OBJECTIVE: Using the records provided below, locate and copy each line that contains the word "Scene".

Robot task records
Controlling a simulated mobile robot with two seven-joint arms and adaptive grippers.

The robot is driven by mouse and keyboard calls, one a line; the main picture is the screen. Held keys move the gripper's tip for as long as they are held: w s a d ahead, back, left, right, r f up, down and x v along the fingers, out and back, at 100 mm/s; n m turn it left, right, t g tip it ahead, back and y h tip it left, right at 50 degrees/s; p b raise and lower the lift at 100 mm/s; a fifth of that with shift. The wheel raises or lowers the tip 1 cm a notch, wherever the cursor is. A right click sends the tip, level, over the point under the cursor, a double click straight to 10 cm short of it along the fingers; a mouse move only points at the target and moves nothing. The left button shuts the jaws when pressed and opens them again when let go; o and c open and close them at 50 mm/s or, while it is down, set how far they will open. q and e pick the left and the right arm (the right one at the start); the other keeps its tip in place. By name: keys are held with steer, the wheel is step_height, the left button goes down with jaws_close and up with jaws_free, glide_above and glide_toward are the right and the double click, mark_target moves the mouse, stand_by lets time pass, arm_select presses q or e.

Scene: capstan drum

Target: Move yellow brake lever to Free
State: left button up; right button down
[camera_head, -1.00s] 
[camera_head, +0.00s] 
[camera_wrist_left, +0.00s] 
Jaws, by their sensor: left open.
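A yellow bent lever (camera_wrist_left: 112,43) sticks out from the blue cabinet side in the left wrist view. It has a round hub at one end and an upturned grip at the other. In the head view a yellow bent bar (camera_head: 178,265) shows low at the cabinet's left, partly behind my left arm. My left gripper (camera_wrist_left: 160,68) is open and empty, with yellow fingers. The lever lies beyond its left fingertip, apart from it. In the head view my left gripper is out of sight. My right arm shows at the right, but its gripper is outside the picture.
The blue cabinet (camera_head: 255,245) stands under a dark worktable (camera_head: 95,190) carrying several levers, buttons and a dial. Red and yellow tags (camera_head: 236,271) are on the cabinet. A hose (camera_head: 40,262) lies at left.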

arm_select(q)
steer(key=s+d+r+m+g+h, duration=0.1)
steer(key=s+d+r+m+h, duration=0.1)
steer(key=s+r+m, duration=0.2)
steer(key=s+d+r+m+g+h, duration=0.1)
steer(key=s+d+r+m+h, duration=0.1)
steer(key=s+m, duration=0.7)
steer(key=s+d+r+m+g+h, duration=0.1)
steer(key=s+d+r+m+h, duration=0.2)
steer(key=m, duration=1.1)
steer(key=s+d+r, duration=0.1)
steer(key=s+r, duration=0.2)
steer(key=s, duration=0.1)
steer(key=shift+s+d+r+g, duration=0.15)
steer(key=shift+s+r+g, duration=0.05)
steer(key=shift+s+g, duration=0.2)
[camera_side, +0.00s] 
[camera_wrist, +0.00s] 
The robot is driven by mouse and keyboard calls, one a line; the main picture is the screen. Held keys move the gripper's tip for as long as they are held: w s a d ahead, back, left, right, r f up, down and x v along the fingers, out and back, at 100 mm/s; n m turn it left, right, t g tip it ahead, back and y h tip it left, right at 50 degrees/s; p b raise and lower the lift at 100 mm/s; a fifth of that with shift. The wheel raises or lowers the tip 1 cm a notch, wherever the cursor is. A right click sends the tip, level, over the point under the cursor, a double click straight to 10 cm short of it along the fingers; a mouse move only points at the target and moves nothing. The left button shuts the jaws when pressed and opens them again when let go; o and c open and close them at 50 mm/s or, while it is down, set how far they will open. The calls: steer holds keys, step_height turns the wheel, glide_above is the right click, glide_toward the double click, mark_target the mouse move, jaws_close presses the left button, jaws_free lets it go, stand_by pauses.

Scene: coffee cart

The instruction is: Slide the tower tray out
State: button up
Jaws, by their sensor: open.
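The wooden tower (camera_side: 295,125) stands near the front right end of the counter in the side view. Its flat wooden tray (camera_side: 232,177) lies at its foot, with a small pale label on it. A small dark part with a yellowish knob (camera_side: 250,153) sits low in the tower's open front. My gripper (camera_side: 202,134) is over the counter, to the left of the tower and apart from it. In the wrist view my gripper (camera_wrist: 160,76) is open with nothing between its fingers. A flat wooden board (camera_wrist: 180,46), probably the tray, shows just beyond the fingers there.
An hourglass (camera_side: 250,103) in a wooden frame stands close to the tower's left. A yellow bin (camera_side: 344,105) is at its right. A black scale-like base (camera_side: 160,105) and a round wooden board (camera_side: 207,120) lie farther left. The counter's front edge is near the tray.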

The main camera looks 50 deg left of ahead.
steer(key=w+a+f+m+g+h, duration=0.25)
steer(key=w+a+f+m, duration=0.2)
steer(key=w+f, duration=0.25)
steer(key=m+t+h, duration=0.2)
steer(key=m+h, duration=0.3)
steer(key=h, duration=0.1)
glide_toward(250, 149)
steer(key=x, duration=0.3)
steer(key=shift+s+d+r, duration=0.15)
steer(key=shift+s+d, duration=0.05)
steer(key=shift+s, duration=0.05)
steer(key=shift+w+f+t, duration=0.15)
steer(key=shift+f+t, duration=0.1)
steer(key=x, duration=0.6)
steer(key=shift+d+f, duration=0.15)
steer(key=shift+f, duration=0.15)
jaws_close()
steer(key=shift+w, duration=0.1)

RESPONSE TO THIS EXERCISE:
Scene: capstan drum
Scene: coffee cart

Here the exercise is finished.